Upon arrival, we are greeted by the sizeable team and introduced to our instructors over steaming cups of espresso coffee. It's all very genial, all very Italian. It's explained to us that the cars are fitted with studded tyres, which is a blessed relief because I know people who have done this sort of thing in cars not so equipped, and it's been a waste of time. Because the ice might as well be oil when it comes to being a grippy surface and, to demonstrate the effectiveness of any vehicle in these extreme conditions, you need as much purchase on the driven surface as is possible.
In no time at all, we're jumping into our cars and the silence is shattered by the incredible, intoxicating noise of V10s and V12s firing to life. If we were any closer to the mountainsides, I'd be fearing an avalanche, so ferocious is the sound. Sunglasses are a must, as there would be no chance of seeing anything without them, so bright is the light reflected from the snow and ice. My first car is the Superleggera, and my instructor reckons that, out of all the models available today, this will be the easiest to pilot on the ice tracks. It weighs less than the standard car, so in theory is more nimble, yet it still benefits from four-wheel drive traction.
What's initially surprising is just how much control there is when it comes to changing direction. I'm told to go as quickly as possible, which is unnerving to say the least, but the course is relatively short and quite easy to remember as lap follows lap. Of course, being surrounded by banks of snow is far less daunting than unforgiving Armco, but at the speeds I'm being encouraged to take this twisting maze of a circuit, a collision with the snow could still cause some expensive panel damage.
Within a few minutes, I'm instructed to pull in so we can swap cars. It's up to me which one I take, so I opt for the Aventador. Its four-wheel-drive system is much more technically advanced than the Gallardo's and should make an interesting comparison. I swing up the driver's door of the orange monster and climb in, trying not to be intimidated by the fact that I'm about to unleash 700 angry horses from its V12, nestling just a few centimetres behind my head.
There's no traditional handbrake in the Aventador, and this, my instructor says, is a cause for concern. Because, when it looks as though a driver is on a collision course with the snow banks or another car, he's able to get everyone out of trouble with a quick yank on the brake and a lightning fast tug of the steering wheel.
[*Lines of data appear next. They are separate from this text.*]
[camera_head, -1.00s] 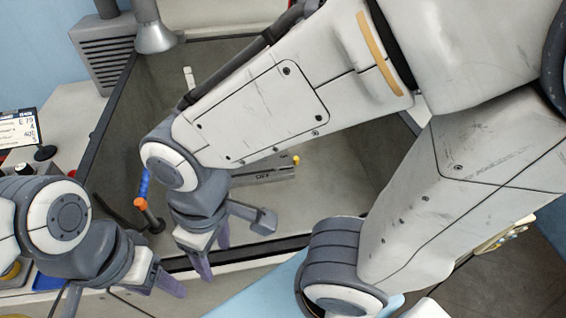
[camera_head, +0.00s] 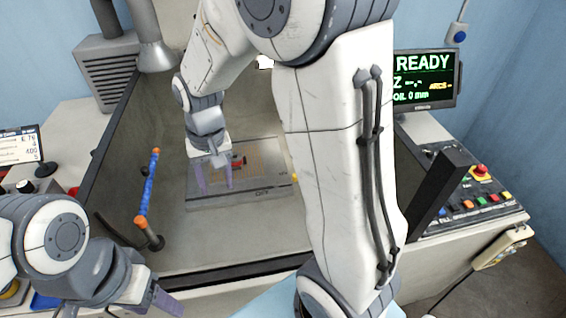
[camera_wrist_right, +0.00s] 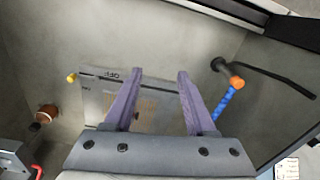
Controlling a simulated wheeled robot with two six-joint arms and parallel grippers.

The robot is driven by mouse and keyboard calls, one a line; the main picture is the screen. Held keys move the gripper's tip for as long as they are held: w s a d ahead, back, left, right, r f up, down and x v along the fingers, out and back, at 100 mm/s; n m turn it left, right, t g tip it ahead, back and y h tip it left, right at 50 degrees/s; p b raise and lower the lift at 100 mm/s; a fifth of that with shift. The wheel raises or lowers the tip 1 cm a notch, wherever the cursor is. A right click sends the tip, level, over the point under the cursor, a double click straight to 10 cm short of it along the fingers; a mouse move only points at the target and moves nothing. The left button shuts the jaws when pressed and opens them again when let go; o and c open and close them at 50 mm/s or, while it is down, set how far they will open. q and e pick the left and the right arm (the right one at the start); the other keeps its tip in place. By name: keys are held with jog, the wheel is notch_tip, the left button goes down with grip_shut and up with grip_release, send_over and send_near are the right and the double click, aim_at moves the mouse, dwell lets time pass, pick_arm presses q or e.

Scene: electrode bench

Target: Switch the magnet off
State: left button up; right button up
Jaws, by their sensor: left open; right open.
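The magnet is a flat grey plate (camera_head: 265,190) on the tank floor, with a grid of copper-coloured lines on top and lettering along its edge. In the right wrist view the plate (camera_wrist_right: 95,100) shows "OFF" printed near one edge. A small yellow knob (camera_head: 295,177) stands at the plate's right side; it also shows in the right wrist view (camera_wrist_right: 71,77). My right gripper (camera_head: 215,187) is open and empty above the plate's left part, pointing down, with its purple fingers apart (camera_wrist_right: 159,73). My left gripper (camera_head: 165,303) is open, low at the left, outside the tank, partly cut off.
A blue hose with orange ends (camera_head: 149,185) stands at the tank's left. A small red and black thing (camera_head: 238,161) is by the plate. The tank's dark front rim (camera_head: 235,269) lies nearer me. A control panel (camera_head: 470,200) and a "READY" screen (camera_head: 425,78) are at the right.

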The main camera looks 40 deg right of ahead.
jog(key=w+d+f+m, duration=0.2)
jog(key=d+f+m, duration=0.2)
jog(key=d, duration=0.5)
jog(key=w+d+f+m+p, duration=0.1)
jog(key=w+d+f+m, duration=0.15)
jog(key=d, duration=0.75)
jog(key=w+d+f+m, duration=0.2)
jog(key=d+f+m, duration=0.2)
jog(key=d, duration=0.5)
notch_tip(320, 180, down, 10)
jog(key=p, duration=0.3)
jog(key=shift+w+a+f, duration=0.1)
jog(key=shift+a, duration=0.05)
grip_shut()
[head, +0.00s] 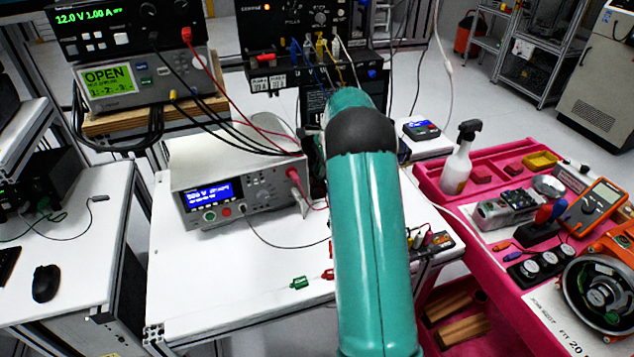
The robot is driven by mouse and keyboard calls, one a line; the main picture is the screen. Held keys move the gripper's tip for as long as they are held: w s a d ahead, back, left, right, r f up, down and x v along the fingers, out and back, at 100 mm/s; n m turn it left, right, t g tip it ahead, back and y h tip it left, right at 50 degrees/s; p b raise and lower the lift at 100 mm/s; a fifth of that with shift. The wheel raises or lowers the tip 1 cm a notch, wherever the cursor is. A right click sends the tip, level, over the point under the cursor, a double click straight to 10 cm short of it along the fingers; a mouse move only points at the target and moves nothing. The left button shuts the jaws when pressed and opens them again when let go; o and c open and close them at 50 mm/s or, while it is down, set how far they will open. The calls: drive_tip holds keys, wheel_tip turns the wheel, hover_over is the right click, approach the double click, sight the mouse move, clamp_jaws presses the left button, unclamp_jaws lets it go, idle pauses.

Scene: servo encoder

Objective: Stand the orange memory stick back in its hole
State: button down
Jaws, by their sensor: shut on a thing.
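I cannot make out the orange memory stick or its hole in the head view. My own teal arm rises through the middle of the picture and covers part of the white bench (240,285). My gripper does not show; it is hidden behind or beyond the arm. A small dark block with coloured pieces (432,241) shows at the bench's right side, partly behind the arm. I cannot tell whether it has the hole.
A bench power supply (238,190) stands on the bench left of my arm. Green (299,283) and red clips lie near its front. A pink cart (480,262) at right carries a spray bottle (458,160), a multimeter (594,210) and other parts. The bench's front left is clear.

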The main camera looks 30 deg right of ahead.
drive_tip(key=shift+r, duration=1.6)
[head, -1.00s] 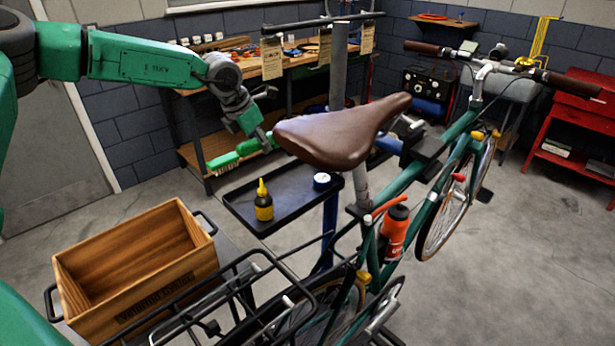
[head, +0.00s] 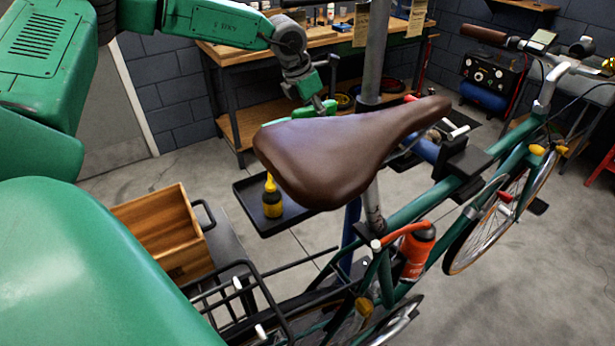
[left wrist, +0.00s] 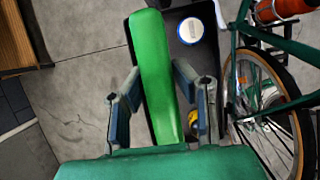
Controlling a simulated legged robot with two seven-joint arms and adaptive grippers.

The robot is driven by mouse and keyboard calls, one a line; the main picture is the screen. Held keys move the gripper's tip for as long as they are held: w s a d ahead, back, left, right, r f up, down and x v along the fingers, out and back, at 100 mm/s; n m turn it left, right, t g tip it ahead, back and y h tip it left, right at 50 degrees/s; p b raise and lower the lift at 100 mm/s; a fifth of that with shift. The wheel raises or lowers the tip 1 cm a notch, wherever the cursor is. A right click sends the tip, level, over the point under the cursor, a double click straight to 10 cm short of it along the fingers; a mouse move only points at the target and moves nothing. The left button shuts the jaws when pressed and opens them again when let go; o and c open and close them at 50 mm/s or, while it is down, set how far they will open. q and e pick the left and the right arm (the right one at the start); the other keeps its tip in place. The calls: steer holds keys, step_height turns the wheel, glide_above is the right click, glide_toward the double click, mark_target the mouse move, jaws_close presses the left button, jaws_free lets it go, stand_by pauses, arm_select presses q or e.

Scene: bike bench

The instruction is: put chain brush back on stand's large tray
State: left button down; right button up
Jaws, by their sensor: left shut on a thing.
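The green chain brush (left wrist: 153,60) is gripped by my left gripper (left wrist: 157,90), whose fingers stand on both sides of it in the left wrist view. In the head view the gripper (head: 319,103) is behind the brown saddle, which hides its fingertips and most of the brush (head: 300,112). The stand's large black tray (head: 268,233) is partly hidden by the saddle. The tray (left wrist: 183,64) shows under the brush in the left wrist view; the gap between them cannot be judged. My right gripper is not in view.
A yellow-capped bottle (head: 272,198) stands on the tray. A white-lidded tin (left wrist: 191,30) is on the tray's far part. The saddle (head: 335,155) and stand post (head: 373,60) are close to my left gripper. A wooden crate (head: 160,235) is at the left.

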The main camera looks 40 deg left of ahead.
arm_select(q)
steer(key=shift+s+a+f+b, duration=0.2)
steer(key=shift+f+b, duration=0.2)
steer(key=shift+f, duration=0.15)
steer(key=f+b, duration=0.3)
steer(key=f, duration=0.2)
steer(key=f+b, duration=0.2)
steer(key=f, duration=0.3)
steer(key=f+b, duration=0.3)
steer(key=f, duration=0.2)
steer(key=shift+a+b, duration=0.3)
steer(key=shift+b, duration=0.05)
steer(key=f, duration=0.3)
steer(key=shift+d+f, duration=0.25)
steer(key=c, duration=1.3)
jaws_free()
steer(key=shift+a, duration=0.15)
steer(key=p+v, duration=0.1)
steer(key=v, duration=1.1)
I have to be a bit more careful, then, that much is abundantly clear.
But again, the process of getting around the circuit while travelling at speeds that would have been impossible to attain on snow and ice just a few years ago, is remarkably stress free. I don't manage to get beyond third gear, simply because there isn't a long enough straight, and I'm able to drift through the gentler bends, with a delicacy that I have never been able to manage on Tarmac.
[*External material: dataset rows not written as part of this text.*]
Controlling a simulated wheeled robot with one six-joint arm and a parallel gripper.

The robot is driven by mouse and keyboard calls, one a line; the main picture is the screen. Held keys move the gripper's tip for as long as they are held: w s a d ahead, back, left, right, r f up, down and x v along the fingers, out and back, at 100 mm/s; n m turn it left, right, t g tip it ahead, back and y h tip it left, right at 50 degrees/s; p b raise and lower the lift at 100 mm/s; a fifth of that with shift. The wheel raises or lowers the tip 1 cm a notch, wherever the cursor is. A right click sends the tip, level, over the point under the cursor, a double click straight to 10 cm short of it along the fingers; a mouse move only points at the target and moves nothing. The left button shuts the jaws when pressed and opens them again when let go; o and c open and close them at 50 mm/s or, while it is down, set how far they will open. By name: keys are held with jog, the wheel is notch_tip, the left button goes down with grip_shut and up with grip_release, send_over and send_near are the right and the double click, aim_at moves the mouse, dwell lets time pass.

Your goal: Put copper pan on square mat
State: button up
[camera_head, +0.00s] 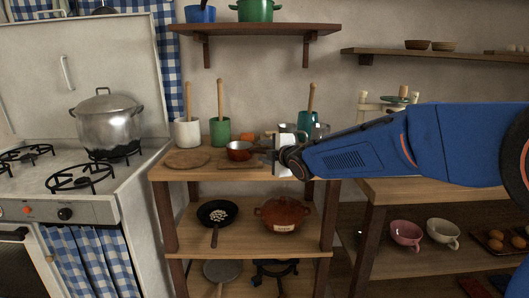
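The copper pan (238,153) is a small reddish pan on the upper level of the wooden shelf unit. Its handle points right, towards my gripper. The square mat (236,166) is a flat brown piece whose front part shows just below the pan. The pan overlaps it in the picture, and I cannot tell whether the pan rests on it or is just above or behind it. My gripper (273,158) is at the handle's right end, seen from the side. Its fingers are small and partly hidden, so I cannot tell if they are closed on the handle.
A round mat (187,159) lies left of the pan. A white crock (187,133) and a green crock (220,132) stand behind. An orange item (247,137) and a teal container (306,121) are near my arm. A stove with a steel pot (108,122) stands left.

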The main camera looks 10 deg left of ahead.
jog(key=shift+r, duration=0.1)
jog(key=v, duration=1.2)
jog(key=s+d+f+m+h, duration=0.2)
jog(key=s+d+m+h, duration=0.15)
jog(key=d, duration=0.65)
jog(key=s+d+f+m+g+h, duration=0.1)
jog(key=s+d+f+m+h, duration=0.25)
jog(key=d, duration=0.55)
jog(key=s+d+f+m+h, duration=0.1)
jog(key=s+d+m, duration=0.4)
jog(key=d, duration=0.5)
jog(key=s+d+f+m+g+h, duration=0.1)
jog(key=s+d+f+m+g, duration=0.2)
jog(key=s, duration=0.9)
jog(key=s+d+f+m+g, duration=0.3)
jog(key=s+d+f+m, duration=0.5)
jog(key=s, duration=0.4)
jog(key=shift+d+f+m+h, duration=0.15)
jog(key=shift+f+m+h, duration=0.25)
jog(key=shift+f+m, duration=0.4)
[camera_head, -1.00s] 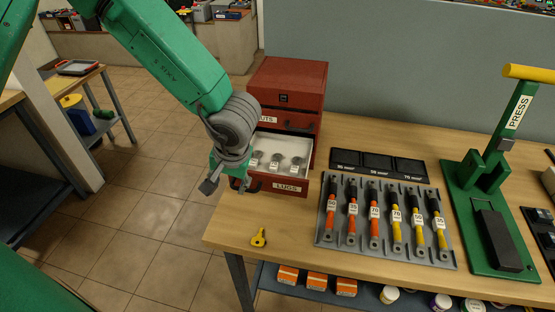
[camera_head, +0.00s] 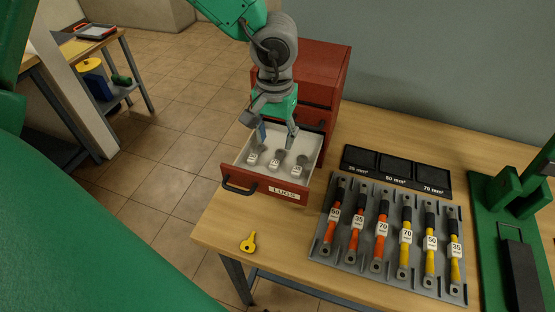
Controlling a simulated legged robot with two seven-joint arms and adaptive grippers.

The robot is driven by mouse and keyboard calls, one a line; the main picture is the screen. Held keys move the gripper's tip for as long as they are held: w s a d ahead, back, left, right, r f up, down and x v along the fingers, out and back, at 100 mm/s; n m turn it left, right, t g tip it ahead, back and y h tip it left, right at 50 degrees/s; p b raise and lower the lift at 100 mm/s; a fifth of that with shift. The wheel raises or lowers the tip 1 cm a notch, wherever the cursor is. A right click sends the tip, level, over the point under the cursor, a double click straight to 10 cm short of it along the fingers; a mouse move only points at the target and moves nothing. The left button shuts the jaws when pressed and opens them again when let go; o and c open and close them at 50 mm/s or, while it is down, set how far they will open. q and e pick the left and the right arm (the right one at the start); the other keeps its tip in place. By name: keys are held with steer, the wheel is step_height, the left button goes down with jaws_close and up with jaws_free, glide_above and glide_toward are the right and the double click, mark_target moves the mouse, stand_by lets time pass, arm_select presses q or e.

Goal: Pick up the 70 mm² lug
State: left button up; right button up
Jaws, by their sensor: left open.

My instructor tells me that my driving is improving and he's able to shut up for the most part, as there's nothing to say and he doesn't want me to be distracted. Small talk will have to wait. My fears about this car are rapidly disappearing, replaced by marvel and appreciation at the way a nonsensical supercar can, in fact, prove its engineering worth in such an environment. This is technology, engineering prowess and shock styling rolled into a perfect package.
And then, just as I start to get a little too sure of myself, pushing on just a little bit too hard while exiting a gentle right hand corner, I lose it. My accomplice senses that we're about to crash and grabs the wheel, to no avail. The Aventador slams into the snow bank and I'm left a gibbering, shaking wreck. Just what have I done?
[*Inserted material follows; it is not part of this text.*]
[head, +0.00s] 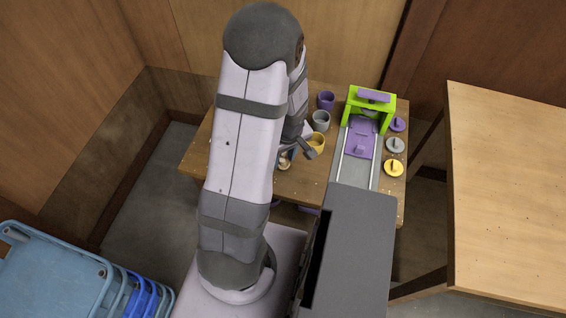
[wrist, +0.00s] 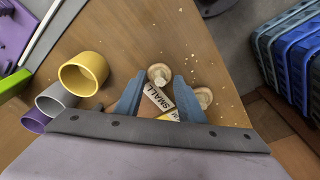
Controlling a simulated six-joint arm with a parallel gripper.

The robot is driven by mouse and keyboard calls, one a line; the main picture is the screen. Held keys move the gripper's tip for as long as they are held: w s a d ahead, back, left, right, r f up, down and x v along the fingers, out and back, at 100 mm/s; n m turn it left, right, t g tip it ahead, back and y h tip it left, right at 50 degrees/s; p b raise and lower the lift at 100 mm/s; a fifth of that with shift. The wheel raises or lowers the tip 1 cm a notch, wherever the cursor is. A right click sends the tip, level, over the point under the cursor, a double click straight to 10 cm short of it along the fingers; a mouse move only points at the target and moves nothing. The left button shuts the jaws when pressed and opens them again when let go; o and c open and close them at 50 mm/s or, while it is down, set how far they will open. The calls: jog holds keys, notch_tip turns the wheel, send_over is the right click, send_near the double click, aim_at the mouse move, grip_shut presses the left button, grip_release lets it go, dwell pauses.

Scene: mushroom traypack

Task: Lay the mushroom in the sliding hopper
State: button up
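A pale mushroom (wrist: 160,73) lies on the table at the fingertips of my gripper (wrist: 159,79) in the wrist view. A second pale mushroom (wrist: 204,97) lies just outside the right finger. The blue fingers are apart, and I see nothing clamped between them. A label reading "SMALL" (wrist: 157,97) shows between the fingers. The sliding hopper (head: 360,140) is purple and sits on rails under a green frame (head: 387,101) in the head view. My gripper is to its left. In the head view my arm hides most of the gripper and mushroom area.
Purple, grey and yellow knobbed discs (head: 394,168) lie right of the rails. Blue crates (head: 60,275) stand at the lower left.

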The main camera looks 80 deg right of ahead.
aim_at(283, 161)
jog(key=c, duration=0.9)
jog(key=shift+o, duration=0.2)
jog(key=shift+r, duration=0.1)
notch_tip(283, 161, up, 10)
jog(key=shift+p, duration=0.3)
The circuit is instantly closed, with radios crackling and information regarding my position being sent out to the other drivers and the team of guys that rush to our aid. I manage to manoeuvre the car, extricating it from its white tomb, and several men start scooping the snow out from the huge air ducts that feed air to its engine. Once free, these same men stand looking at the side that took the hit and they start scratching chins and gesticulating. Now I'm really worried.
It's OK, though, I'm being assured. It can happen to anyone, I'm told. But still, who wants to be responsible for damaging one of these immense machines? I slowly drive back to base, climb out and inspect the bodywork. Just aft of the door, before the rear wheelarch, the composite panel bears a war wound. In the big scheme of things, it isn't a big deal and it could have been a lot worse. It could have been like yesterday, when a client stuffed the front end of this very car into a bank and sustained some proper damage.
Not to be put off by my unplanned excursion, I'm straight back out, this time in the new Gallardo LP560-4. And this, as my day proves, is the car I feel most comfortable with. It's the car in which I make the fewest mistakes, in which I attain and maintain the most impressive speeds. And talking with the rest of the group later on, it seems I'm not the only one to feel this way.
My best laps occur about an hour after lunch, even when driving the circuit the opposite way around, or when the layout is altered. And then, as tiredness, fatigue, call it what you will, sets in during the late afternoon, my skills appear to vanish and errors become more commonplace. Again, I'm not the only one, and it quickly becomes apparent that we're spent and that we should call it a day.
This day has proved an education. My skills as a driver have undoubtedly improved, especially when it comes to controlling oversteer, and my appreciation for the advancements in four-wheel drive technology has never been deeper. As short driving breaks go, I can heartily recommend the Winter Academy, especially if you're a Lamborghini owner and you're curious about how your car can operate in a climate that is totally foreign.
At the very least, if you crash a car on this event, it isn't yours. And hey, the factory isn't that far away anyhow. It'll be good as new in no time.